In foreign trade, sometimes foreign traders can be very fortunate and confront with some large customers and if the order can be closed safely, they can get a great amount of sales commission. And it just robs many foreign traders of their common sense.
Y developed an Iranian customer recently. The customer hadn’t cooperated with Y’s company before but he asked for 100% T/T against the copy of B/L or 100% L/C of Bank of Kunlun. At the beginning, Y agreed to use 100% L/C while the customer rejected to place orders owing to the price.
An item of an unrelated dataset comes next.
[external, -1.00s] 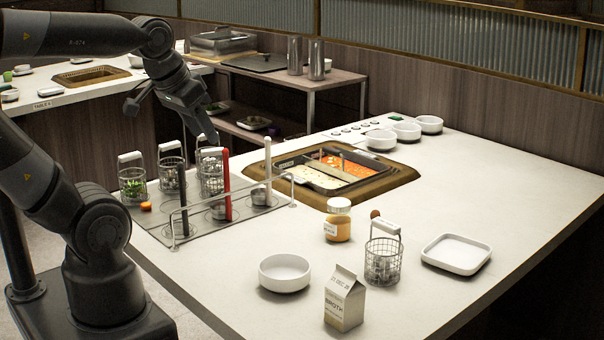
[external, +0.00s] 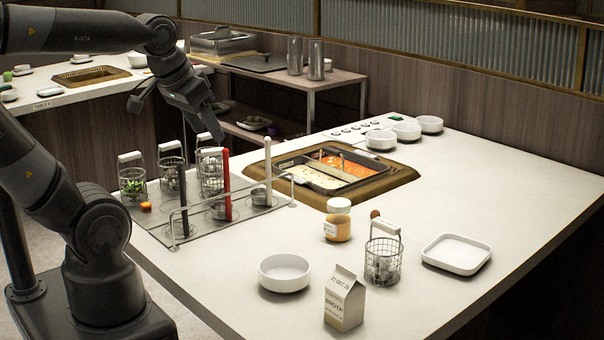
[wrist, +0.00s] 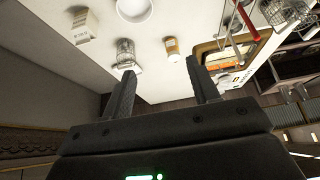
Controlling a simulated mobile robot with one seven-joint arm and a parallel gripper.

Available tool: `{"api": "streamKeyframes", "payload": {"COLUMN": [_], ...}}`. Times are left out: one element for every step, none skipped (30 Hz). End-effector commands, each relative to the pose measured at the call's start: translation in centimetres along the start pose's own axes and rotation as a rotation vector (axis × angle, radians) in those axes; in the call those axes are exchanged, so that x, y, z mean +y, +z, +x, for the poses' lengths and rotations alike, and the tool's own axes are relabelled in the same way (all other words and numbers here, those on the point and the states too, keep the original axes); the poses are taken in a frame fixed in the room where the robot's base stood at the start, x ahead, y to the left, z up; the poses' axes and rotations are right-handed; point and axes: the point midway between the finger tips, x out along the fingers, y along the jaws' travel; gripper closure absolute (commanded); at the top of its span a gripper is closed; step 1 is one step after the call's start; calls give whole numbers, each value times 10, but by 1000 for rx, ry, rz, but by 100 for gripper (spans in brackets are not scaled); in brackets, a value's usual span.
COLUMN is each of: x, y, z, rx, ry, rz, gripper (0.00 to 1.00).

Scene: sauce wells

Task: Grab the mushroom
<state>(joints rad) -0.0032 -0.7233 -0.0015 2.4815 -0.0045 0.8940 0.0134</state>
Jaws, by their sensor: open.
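No mushroom is plain to make out. A small brown round thing (external: 375,214) shows at the handle of the wire basket (external: 382,262) on the right of the counter; it may be a mushroom, but it is too small to be sure. Greyish pieces inside that basket are unclear. My gripper (external: 214,138) is open and empty, in the air above the rack of baskets, far to the left of the brown thing. In the wrist view my gripper (wrist: 161,67) shows two spread fingers, with the wire basket (wrist: 124,55) beyond the left fingertip.
A rack with several wire baskets and upright handles (external: 227,184) stands below my gripper. A sunken pot (external: 388,186) lies behind it. A jar (external: 338,228), white bowl (external: 284,278), carton (external: 344,300) and square dish (external: 456,253) surround the right basket.

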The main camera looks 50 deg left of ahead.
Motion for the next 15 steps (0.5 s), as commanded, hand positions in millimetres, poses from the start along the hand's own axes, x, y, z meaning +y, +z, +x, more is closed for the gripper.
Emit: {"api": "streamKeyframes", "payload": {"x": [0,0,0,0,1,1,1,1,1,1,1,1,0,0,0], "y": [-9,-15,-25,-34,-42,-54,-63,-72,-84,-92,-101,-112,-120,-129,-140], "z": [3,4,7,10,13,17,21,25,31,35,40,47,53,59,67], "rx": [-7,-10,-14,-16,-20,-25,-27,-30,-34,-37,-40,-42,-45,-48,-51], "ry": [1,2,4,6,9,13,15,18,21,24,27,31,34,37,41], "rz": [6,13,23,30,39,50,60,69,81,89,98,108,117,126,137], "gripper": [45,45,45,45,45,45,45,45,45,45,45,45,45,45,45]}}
The second time, Y accepted 100% T/T against the copy of B/L but the customer still dissented with the price. For the third time, Y finally came to an agreement on the price but as the customer intended to buy customized products through special design, Y’s boss asked the customer to prepay 30% of the payment through Dubai.
The customer was irritated and stated that he would never effect payment through Dubai and complained that the payment method had been affirmed at the very beginning while Y intended to alter it and he couldn’t believe Y any longer.
Y’s boss was afraid of the risk and the customer lost his patience so Y could only have her last hurrah and suggested that the customer use 100 % L/C but the customer told her that he had placed orders to Y’s competitor.
Y’s annoyed and the customer was disgusted with her and Y drooled over the mouthwatering sales commission and wondered what she could do to persuade the customer to place orders to her.
We shall tend to develop customers of high quality and never spoil the ship for a halfpennyworth of tar.